(Records of robot episodes)
◇ ◇ ◇ ◇
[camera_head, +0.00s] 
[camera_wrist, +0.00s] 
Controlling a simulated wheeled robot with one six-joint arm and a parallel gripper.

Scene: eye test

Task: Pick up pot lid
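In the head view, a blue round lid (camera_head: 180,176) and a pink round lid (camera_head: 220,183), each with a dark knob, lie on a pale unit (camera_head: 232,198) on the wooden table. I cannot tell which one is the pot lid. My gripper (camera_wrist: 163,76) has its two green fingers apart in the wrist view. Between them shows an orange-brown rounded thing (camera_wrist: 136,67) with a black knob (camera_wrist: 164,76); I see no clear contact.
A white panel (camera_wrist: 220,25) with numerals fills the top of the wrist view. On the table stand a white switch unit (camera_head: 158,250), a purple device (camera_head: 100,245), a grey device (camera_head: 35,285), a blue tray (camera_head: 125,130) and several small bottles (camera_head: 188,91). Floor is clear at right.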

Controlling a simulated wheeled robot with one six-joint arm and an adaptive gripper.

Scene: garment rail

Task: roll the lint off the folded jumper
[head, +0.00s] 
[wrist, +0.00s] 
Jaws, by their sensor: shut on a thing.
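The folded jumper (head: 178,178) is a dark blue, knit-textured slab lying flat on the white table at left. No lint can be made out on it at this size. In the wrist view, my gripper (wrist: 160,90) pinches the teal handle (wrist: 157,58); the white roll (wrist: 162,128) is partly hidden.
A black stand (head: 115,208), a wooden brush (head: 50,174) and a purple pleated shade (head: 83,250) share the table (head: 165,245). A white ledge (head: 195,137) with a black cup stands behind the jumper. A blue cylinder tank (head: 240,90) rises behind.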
◇ ◇ ◇ ◇
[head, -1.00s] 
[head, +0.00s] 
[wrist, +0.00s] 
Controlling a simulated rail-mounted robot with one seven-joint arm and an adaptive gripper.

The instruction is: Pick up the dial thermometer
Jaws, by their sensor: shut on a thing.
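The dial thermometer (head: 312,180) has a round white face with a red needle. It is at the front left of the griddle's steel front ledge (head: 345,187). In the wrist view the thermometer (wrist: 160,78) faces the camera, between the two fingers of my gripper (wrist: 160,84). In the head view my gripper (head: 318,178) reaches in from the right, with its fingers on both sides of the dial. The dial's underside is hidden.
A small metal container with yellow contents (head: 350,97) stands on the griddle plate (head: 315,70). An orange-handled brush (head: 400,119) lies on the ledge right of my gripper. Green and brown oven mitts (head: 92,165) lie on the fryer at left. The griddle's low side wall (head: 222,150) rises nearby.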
◇ ◇ ◇ ◇
**Exercise instructions:** Note every line above where the string "joint" shows up, and copy those lines.

**Response to the task:**
Controlling a simulated wheeled robot with one six-joint arm and a parallel gripper.
Controlling a simulated wheeled robot with one six-joint arm and an adaptive gripper.
Controlling a simulated rail-mounted robot with one seven-joint arm and an adaptive gripper.

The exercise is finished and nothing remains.